Dans son intervention, A. Vibert (2013 : 6) cite également les postures de lecture développées par D. Bucheton, dans lesquelles elle distingue le texte tâche (lecture ratée, partielle et sans construction de sens), le texte action (le lecteur s’identifie affectivement aux personnages de l’histoire), le texte signe (le lecteur s’intéresse surtout au message véhiculé par l’auteur), le texte tremplin (le lecteur se sert du texte pour produire des réflexions personnelles) et le texte objet (le lecteur se détache du texte et en analyse les formes et les effets).

Le cas des faibles lecteurs

Pour D. Bucheton (2006) la réussite en lecture littéraire à l’école est corrélée à la capacité pour l’élève de passer d’une posture de lecture à une autre ; pour J. Giasson (2000) c’est la faculté du lecteur à employer des stratégies de lecture active qui lui permet d’accéder à une compréhension fine des textes. Comment peut-on analyser les difficultés rencontrées par les faibles lecteurs ?
J. Bernardin explique que les lecteurs précaires adoptent une attitude passive face au texte, dont ils effectuent une lecture linéaire sans interruption ou révision : « Dès lors que le texte a une certaine longueur, faute d’avoir ménagé des étapes intermédiaires de récapitulation faisant lien, la compréhension ne peut être que locale, appuyée sur des réminiscences fragmentaires, au risque de dérapages sémantiques. » (2011 : 32). Il ajoute que les faibles lecteurs ne portent pas assez attention aux signes graphiques porteurs de sens.
Dans le rapport pour la préparation de la conférence de consensus pour la lecture (2016), M. Bianco identifie plusieurs obstacles à la compréhension. Elle explique que les élèves qui comprennent mal les textes disposent de connaissances langagières restreintes (un vocabulaire moins étendu et moins riche, des difficultés à résumer et à effectuer des inférences…), ne réussissent pas à lire de manière assez fluide les textes et ont des difficultés à contrôler et à réguler leur lecture.
C. Tauveron et al. (2002 : 342) défendent pour leur part l’idée que les élèves étiquetés comme faibles lecteurs peuvent présenter de grandes compétences d’interprétation et accéder à la complexité des textes littéraires, à condition qu’ils soient par moment déchargés de certains aspects techniques (l’enseignant peut par exemple leur lire le texte à voix haute).

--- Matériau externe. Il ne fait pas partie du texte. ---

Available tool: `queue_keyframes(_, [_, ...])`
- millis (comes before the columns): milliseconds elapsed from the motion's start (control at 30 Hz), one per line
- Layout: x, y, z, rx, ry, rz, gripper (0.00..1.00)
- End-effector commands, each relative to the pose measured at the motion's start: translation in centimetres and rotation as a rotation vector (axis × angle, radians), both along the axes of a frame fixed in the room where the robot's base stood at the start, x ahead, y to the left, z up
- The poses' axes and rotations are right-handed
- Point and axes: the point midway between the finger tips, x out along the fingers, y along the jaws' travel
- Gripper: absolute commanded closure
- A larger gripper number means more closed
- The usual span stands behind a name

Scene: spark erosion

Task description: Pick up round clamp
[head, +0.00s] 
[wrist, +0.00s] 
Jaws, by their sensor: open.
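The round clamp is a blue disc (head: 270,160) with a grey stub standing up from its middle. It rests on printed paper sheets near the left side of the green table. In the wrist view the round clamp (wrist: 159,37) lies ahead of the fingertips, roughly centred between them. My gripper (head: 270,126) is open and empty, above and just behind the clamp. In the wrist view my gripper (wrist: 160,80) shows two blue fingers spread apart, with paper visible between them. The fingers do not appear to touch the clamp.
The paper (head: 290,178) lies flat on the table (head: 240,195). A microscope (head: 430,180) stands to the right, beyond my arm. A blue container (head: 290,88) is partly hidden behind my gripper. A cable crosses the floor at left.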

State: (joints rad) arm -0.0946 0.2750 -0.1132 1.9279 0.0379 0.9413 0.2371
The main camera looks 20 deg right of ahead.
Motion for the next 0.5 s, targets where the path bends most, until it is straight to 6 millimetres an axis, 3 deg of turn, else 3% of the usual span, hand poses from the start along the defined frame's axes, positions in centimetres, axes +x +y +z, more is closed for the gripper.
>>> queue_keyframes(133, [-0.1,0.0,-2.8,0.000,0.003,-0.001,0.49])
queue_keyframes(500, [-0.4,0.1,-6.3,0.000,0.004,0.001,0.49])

Synthèse et formulation de la problématique

Les différentes recherches menées en didactique de la lecture et plus particulièrement autour de la question de la compréhension des textes littéraires nous montrent bien les enjeux de cet enseignement à l’école. En effet, l’étude des textes littéraires permet aux élèves de développer de nombreuses compétences de compréhension et d’interprétation, d’accéder à une culture humaniste commune, de cultiver un goût pour la lecture et une attitude réflexive sur le fonctionnement de la langue. Les pratiques pédagogiques doivent intégrer les spécificités de la lecture littéraire, en prenant notamment en compte la subjectivité des lecteurs et en explicitant des stratégies de lecture active. Ainsi, mes pratiques de classe sont affinées par ces recherches autour de la lecture littéraire.
En effet, en tant que professeur des écoles stagiaire en charge d’un niveau simple CE1, j’ai pu constater de bonnes capacités de compréhension et d’interprétation chez les élèves, lors dela conduite d’une première séquence de littérature en novembre 2015. Les élèves ont travaillé sur plusieurs textes en réseau autour de l’archétype du loup et notamment sur l’album de type proliférant Un loup trop gourmand de Keiko Kasza (1999). Suite à ce travail, je me suis posée la question suivante : « Comment aborder et construire la compréhension d’une oeuvre littéraire plus complexe chez ces élèves de cycle 2 ? »
Je formule alors un certain nombre d’hypothèses qui seront étudiées par la suite :
1/ Les élèves peuvent accéder à la compréhension et à l’interprétation d’un texte résistant complexe, malgré des difficultés ponctuelles de lecture.
2/ Le choix d’une lecture à dévoilement progressif accompagnée de la production d’écrits de travail peut permettre aux élèves de développer ces compétences de compréhension et d’interprétation, tout en fournissant à l’enseignant des traces de l’activité de lecture des élèves.
3/ Les activités proposées doivent tenir compte de la subjectivité des lecteurs, pour les impliquer dans une lecture active ; les questions posées doivent être de nature variée (questions précises, inférentielles, ou prise de position de l’élève…).

Méthode

Participants : classe de CE1 en milieu social aisé

L’étude s’est déroulée dans une classe d’une école publique élémentaire à Meylan, en Isère (38). La classe comporte un seul niveau CE1 avec 26 élèves âgés de 7 à 8 ans au moment de l’étude, c’est-à-dire en janvier 2016 (un seul élève est plus jeune, âgé de 6 ans et demi). La mixité est bien représentée avec 13 filles et 13 garçons. Les élèves sont largement issus demilieux sociaux aisés.
Parmi ces 26 élèves, j’ai retiré de l’étude les productions d’un élève refusant de travailler (trop peu d’éléments à analyser) et d’une élève arrivée dans la classe en cours d’étude, à partir de la lecture du chapitre 5. Ces productions ne sont pas analysées dans le cadre de cet écrit scientifique de recherche.
La population retenue pour l’étude correspond donc à 24 élèves, anonymés et identifiés pour les besoins de l’étude par des lettres de « A » à « X ». Parmi ces élèves, nous pouvons noter à titre indicatif quelques profils particuliers (mais qui ne seront pas analysés en détail dans le cadre de cette étude) :
-un élève plus jeune d’un an, arrivé directement de la grande section de maternelle en classe de CE1 à la rentrée de septembre 2015 (repéré par la lettre « J »)
-un élève très faible lecteur, avec un score mi-Janvier en fluence en lecture de 35 mots correctement lus par minute (repéré par la lettre « X »)
-un autre élève avec des difficultés de comportement : agitation, difficultés pour secanaliser et se concentrer (repéré par la lettre « U »).

Matériel et procédure

Choix du support : Les doigts rouges de Marc Villard, un roman « résistant »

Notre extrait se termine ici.